Should Automotive Airbags Be Passive or Active Restraint Systems?

 

By

 

Sherman N. Miller

 12/19/1996

During my tenure at the Du Pont Company I got to work on the development of the fabric used in the automobile airbag system. I visited General Motors, Ford, and Chrysler to share our technical results and to learn about their automobile crash and sled tests. This experience forced me to ask, "Is the present demonization of the automobile airbag safety system a classic case of being judged guilty without the jury really understanding the evidence?"

 In the late Nineteen Sixties I almost lost my life in a head-on collision. I worked for the Chrysler Corporation in Newark, DE (New Castle County) and I lived in Dover, DE (Kent County). Sometimes, it snowed in New Castle County but not in Kent County. One morning around 5:30 a.m., I was commuting to work when I rounded a curve at roughly 50 miles per hour in New Castle County and suddenly hit snow.

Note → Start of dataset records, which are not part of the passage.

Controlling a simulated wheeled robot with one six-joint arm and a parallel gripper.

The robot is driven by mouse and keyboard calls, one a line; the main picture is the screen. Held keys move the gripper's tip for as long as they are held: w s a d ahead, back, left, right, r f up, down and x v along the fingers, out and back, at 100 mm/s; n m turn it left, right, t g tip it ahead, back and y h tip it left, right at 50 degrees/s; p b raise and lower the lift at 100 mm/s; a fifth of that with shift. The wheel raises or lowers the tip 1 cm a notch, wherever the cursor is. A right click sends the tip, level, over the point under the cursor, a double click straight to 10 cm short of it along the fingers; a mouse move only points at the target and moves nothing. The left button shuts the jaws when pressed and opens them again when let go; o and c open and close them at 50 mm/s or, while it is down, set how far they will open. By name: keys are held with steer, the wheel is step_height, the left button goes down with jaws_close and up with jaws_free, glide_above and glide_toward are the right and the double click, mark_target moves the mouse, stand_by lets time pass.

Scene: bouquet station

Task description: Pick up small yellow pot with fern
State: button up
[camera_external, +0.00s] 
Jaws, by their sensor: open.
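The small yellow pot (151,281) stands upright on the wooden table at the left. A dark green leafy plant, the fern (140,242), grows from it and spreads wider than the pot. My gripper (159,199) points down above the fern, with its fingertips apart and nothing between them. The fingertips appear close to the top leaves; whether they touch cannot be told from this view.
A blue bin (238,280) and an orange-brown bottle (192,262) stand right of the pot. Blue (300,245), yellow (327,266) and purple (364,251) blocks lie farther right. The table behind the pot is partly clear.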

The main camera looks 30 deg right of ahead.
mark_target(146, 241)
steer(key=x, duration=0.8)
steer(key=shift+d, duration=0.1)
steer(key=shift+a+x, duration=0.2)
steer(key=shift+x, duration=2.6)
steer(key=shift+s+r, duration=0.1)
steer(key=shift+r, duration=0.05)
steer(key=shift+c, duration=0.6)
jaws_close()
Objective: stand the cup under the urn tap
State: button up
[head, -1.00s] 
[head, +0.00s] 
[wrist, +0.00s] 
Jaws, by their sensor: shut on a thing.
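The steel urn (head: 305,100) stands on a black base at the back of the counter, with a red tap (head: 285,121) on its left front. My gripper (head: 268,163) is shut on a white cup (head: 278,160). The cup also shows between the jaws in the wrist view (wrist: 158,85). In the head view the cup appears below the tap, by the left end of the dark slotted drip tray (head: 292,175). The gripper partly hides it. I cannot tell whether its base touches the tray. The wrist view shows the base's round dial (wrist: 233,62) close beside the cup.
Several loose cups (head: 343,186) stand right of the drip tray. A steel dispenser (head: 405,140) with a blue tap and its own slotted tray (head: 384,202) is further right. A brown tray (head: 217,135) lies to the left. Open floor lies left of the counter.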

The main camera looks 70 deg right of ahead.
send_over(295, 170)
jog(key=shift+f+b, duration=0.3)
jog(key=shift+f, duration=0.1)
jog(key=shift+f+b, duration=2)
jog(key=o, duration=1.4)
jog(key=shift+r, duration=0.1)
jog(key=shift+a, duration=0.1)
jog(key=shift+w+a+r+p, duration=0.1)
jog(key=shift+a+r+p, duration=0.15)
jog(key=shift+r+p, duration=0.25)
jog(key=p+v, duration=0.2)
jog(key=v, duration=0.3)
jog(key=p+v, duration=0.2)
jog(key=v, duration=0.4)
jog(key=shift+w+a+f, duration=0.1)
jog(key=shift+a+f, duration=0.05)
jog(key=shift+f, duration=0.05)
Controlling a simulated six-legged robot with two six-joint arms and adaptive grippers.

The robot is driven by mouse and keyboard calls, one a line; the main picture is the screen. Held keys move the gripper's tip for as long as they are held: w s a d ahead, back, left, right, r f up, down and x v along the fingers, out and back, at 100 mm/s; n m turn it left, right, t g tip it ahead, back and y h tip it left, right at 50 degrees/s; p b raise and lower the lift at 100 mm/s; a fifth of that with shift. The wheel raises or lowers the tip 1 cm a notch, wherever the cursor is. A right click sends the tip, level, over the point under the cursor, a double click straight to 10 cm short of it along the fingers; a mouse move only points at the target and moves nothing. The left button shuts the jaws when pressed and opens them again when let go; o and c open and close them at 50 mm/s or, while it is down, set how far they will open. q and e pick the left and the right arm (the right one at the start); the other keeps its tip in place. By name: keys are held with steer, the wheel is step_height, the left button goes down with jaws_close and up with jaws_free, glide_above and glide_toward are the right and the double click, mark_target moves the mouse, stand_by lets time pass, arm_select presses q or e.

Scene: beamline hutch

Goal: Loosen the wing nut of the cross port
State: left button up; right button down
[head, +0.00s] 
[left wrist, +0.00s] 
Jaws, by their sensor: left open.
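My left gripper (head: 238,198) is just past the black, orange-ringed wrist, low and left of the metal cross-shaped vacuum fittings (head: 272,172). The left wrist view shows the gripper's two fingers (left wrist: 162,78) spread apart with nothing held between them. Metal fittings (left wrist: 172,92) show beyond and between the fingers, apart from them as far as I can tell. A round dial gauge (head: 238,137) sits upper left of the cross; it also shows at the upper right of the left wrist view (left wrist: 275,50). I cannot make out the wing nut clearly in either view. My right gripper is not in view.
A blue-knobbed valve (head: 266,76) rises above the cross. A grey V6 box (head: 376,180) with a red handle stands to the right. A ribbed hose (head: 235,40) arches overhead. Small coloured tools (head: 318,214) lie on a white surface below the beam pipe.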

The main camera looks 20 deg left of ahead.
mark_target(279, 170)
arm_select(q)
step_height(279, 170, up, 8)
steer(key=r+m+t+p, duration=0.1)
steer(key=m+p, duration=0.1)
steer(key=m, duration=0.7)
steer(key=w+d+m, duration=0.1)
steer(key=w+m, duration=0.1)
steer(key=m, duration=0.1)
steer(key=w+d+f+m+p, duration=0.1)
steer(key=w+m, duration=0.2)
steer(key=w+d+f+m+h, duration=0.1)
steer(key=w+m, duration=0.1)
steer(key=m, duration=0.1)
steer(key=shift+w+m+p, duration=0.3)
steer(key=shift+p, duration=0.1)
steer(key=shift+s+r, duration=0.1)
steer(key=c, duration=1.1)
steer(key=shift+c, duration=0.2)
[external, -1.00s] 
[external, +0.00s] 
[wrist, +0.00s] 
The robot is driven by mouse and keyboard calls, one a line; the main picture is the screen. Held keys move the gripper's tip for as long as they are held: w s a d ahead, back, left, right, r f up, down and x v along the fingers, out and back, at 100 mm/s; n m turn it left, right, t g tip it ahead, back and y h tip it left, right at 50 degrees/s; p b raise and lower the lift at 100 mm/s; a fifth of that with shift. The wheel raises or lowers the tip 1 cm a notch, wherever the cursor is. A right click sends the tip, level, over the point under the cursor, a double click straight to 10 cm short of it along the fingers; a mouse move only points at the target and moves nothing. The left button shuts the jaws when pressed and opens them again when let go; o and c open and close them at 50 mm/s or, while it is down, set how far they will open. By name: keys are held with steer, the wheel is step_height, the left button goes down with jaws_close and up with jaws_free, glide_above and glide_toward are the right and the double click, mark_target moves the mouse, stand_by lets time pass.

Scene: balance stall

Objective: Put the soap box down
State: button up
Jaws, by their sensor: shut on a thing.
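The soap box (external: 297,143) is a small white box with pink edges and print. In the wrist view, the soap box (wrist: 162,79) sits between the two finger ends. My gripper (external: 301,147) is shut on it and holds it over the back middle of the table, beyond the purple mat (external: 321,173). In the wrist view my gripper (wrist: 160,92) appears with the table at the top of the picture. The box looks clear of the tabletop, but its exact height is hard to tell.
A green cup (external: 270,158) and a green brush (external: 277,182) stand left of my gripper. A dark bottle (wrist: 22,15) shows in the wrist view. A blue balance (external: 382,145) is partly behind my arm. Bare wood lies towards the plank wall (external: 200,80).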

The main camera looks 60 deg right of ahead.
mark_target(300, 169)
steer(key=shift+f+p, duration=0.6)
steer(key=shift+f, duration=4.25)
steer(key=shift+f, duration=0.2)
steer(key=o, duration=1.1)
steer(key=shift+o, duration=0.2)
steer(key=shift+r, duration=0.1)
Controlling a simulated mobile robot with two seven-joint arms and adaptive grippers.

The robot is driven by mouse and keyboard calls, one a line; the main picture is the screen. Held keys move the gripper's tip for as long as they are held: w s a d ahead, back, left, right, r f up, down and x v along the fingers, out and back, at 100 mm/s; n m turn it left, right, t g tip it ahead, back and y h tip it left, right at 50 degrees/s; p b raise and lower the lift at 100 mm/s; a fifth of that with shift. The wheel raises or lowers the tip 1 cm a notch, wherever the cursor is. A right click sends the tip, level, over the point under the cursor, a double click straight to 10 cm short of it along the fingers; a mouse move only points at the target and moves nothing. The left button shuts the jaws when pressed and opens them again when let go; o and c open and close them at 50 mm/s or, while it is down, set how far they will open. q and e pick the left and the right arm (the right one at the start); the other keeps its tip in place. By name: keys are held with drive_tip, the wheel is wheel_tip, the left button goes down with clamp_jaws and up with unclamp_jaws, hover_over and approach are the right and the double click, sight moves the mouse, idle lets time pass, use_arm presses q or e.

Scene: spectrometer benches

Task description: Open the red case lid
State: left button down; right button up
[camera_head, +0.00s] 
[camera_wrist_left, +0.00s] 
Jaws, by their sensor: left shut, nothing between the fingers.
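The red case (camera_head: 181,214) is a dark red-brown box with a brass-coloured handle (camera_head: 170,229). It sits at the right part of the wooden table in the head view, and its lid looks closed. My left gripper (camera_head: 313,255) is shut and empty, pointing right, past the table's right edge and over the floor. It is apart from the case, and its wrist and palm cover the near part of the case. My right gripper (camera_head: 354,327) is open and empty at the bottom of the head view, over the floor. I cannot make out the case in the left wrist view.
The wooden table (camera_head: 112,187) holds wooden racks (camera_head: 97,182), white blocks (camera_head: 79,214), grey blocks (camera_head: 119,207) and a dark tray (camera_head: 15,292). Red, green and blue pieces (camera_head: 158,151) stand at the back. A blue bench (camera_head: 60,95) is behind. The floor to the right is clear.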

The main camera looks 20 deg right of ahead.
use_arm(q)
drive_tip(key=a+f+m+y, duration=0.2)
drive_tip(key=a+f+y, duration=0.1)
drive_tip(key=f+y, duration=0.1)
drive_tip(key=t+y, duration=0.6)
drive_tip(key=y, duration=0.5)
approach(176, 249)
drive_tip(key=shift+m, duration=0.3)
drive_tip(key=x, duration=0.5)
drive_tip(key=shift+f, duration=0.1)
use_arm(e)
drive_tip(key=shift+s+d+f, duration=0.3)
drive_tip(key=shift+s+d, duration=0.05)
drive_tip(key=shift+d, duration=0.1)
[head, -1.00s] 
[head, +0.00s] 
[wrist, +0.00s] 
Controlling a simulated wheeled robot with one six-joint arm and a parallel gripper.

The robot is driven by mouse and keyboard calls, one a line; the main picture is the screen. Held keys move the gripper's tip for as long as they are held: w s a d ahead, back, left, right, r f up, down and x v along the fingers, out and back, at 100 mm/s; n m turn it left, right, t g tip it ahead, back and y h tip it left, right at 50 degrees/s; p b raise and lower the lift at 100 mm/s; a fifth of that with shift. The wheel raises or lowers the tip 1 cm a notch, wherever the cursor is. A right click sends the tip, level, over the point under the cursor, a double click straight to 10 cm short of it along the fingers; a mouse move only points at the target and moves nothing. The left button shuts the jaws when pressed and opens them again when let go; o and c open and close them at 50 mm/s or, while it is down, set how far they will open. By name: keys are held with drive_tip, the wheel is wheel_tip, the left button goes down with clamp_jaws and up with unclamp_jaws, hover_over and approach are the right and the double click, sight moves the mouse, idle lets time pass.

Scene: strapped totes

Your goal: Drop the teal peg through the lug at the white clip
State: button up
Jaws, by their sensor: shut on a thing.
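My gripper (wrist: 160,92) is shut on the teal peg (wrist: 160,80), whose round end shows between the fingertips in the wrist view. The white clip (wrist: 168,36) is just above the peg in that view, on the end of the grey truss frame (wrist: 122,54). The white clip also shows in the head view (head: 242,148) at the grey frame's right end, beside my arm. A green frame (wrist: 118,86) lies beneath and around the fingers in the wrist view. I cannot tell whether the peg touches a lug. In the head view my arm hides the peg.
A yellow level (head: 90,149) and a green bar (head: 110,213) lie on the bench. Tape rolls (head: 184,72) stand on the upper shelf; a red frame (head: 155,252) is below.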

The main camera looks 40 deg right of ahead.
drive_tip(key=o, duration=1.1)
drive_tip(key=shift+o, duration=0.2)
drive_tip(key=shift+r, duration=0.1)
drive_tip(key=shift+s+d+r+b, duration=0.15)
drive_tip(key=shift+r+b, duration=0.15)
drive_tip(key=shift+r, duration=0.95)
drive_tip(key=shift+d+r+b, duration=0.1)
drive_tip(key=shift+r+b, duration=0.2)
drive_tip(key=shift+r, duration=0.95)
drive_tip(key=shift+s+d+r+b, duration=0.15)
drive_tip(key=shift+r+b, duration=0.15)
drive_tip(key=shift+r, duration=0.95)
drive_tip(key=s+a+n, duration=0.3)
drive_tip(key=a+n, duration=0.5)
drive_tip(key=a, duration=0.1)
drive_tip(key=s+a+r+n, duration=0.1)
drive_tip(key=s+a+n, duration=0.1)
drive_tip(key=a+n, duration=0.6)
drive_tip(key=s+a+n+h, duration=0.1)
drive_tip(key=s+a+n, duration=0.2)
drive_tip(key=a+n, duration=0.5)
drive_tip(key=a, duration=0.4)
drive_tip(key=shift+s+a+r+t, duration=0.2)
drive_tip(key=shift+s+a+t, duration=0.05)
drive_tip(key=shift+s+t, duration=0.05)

           I always drove with a pillow in the middle of my steering wheel because there were no shoulder harnesses on my seat belts in those days.  I had taken many college physics courses, so I knew what would happen if I hit the steering wheel in an accident. When I tried to slow down by tapping the brake, my car skidded into a telephone pole because I was on an ice patch.

 

I saw steam seemingly coming from everywhere and telephone wires dancing in my window. I was frantically trying to get the seat belt unbuckled since the picture of a fire explosion scene on a television show from the night before was now haunting me. Somehow I got out of the car and fully regained my senses only when I was being put into an ambulance.

 

I walked away from this accident without any cuts and bruises. But it left me with a passion for automobile safety equipment. Thus, it was a privilege to work on both airbags and seat belts during my Du Pont tenure.

 

As I understood the design of airbags, we were trying to prevent death and serious injury in frontal collisions. We attempted to provide protection for people who would not wear their seat belts.

 

We could not protect people in roll overs, side collisions and rear end collisions. We also had serious concern about the so-called "standing child" problem (where parents allowed their child to stand on the front seat and the bag might knock this kid out of the back window.)

 

Child restraint laws helped to address the standing child problem, but the system works by a bag full of gas coming out in milliseconds to act as a pillow for whatever average man or average woman hits it. Thus, children need to stay in the back seat in airbag equipped cars unless the airbag is turned off because to them this adult pillow may become like a stone that can do serious harm.

 

Let us turn our attention to the unborn child for a moment. Now consider that a four pound fetus suddenly turns into a hundred plus pound ball in a forty miles per hour head on collision with an abutment, according to a college professor I asked to make an estimate for me. That is like imagining a woman with a hundred pound bowling ball inside of her body moving at forty miles per hour trying to push its way out through the wall of her gut when the car came to a sudden stop in less time than the blink of an eye.

 

The real issue underpinning the current airbag hiatus is, are we using safety equipment properly? I warned people about putting metal plates in their back windows because these things are missiles in an accident. I shiver at seeing these little king's crowns in car back windows because I am reminded of films of crashes at the General Motors Proving Ground that showed how flying objects in an accident are injurious or deadly to car occupants.

 

Surely we can alter the design premise of the airbag away from being a passive restraint system to allow the car owner to decide what safety equipment is suitable for his or her lifestyle. This method permits the owner to cut off the airbag with children in the front seat and use seat belt restraints in accordance with mandatory child restraint laws in many states. Perhaps this thinking will keep us from tinkering with the airbag design and wind up killing folks weighing over 250 pounds to save those weighing under 30 pounds.